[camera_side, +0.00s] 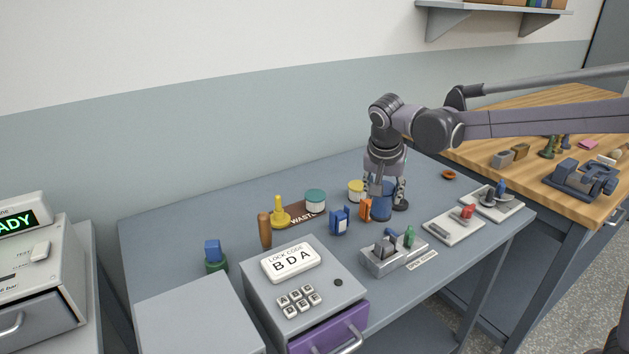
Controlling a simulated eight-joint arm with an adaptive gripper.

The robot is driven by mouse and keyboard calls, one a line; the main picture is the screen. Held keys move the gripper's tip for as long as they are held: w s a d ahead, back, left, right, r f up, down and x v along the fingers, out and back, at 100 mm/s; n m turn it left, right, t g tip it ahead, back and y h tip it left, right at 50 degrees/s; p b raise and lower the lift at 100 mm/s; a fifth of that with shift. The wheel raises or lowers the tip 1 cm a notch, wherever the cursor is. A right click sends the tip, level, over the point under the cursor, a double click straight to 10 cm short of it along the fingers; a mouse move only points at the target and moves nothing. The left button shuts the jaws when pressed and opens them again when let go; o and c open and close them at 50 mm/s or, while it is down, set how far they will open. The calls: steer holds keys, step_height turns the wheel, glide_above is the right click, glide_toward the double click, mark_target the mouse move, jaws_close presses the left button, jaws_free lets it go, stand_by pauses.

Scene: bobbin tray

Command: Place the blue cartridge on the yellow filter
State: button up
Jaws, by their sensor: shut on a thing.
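A blue cylinder (381,208), which looks like the blue cartridge, is between the fingers of my gripper (384,194). My gripper points down and is shut on it. I cannot tell whether its base touches the table. Two yellow things stand to its left: a short round tin with a yellow top (356,188), close by, and a yellow piece with a wide base and narrow stem (280,213), farther off. I cannot tell for sure which is the yellow filter.
An orange piece (366,210) and a blue box (340,221) stand just left of my gripper. A green-topped tin (315,200) is farther left. A grey fixture (388,257) is in front, and a white plate (453,226) lies right. The table's back left is clear.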

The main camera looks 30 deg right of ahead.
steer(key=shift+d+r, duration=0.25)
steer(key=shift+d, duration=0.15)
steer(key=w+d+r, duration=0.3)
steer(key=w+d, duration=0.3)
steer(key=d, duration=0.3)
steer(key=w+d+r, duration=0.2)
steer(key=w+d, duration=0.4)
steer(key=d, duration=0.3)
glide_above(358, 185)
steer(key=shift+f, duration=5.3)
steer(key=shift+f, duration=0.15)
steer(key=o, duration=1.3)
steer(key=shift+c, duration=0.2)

TASK DESCRIPTION:
Please transcribe the material above exactly as written. Leave the pictures out.

RESULT:
[camera_side, +0.00s] 
Controlling a simulated eight-joint arm with an adaptive gripper.

The robot is driven by mouse and keyboard calls, one a line; the main picture is the screen. Held keys move the gripper's tip for as long as they are held: w s a d ahead, back, left, right, r f up, down and x v along the fingers, out and back, at 100 mm/s; n m turn it left, right, t g tip it ahead, back and y h tip it left, right at 50 degrees/s; p b raise and lower the lift at 100 mm/s; a fifth of that with shift. The wheel raises or lowers the tip 1 cm a notch, wherever the cursor is. A right click sends the tip, level, over the point under the cursor, a double click straight to 10 cm short of it along the fingers; a mouse move only points at the target and moves nothing. The left button shuts the jaws when pressed and opens them again when let go; o and c open and close them at 50 mm/s or, while it is down, set how far they will open. The calls: steer holds keys, step_height turns the wheel, glide_above is the right click, glide_toward the double click, mark_target the mouse move, jaws_close presses the left button, jaws_free lets it go, stand_by pauses.

Scene: bobbin tray

Command: Place the blue cartridge on the yellow filter
State: button up
Jaws, by their sensor: shut on a thing.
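A blue cylinder (381,208), which looks like the blue cartridge, is between the fingers of my gripper (384,194). My gripper points down and is shut on it. I cannot tell whether its base touches the table. Two yellow things stand to its left: a short round tin with a yellow top (356,188), close by, and a yellow piece with a wide base and narrow stem (280,213), farther off. I cannot tell for sure which is the yellow filter.
An orange piece (366,210) and a blue box (340,221) stand just left of my gripper. A green-topped tin (315,200) is farther left. A grey fixture (388,257) is in front, and a white plate (453,226) lies right. The table's back left is clear.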

The main camera looks 30 deg right of ahead.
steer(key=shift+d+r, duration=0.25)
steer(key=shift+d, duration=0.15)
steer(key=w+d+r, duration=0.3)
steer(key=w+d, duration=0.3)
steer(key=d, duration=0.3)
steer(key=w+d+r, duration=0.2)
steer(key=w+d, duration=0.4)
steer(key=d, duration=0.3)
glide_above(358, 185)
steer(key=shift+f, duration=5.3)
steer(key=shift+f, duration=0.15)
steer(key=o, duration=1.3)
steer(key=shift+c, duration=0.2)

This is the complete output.